- _SUPPLIED INFORMATION_:

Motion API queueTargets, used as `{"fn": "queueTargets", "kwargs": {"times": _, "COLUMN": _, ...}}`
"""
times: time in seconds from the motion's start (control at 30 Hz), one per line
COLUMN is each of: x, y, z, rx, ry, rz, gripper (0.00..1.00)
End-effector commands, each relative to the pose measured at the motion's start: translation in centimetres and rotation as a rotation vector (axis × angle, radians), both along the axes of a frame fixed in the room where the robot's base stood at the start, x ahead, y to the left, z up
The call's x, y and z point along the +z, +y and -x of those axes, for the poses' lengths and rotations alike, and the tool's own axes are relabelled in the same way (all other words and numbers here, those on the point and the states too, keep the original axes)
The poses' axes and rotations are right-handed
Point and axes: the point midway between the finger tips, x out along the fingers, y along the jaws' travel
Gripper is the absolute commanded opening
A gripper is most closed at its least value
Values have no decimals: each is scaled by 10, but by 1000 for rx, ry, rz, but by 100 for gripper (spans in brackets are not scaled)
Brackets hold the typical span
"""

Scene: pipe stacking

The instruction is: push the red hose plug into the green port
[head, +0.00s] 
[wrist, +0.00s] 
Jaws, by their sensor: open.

- _EXERCISE GOAL_:
From the listing, copy every line where the string "each" appears.

- _WRITTEN SOLUTION_:
COLUMN is each of: x, y, z, rx, ry, rz, gripper (0.00..1.00)
End-effector commands, each relative to the pose measured at the motion's start: translation in centimetres and rotation as a rotation vector (axis × angle, radians), both along the axes of a frame fixed in the room where the robot's base stood at the start, x ahead, y to the left, z up
Values have no decimals: each is scaled by 10, but by 1000 for rx, ry, rz, but by 100 for gripper (spans in brackets are not scaled)

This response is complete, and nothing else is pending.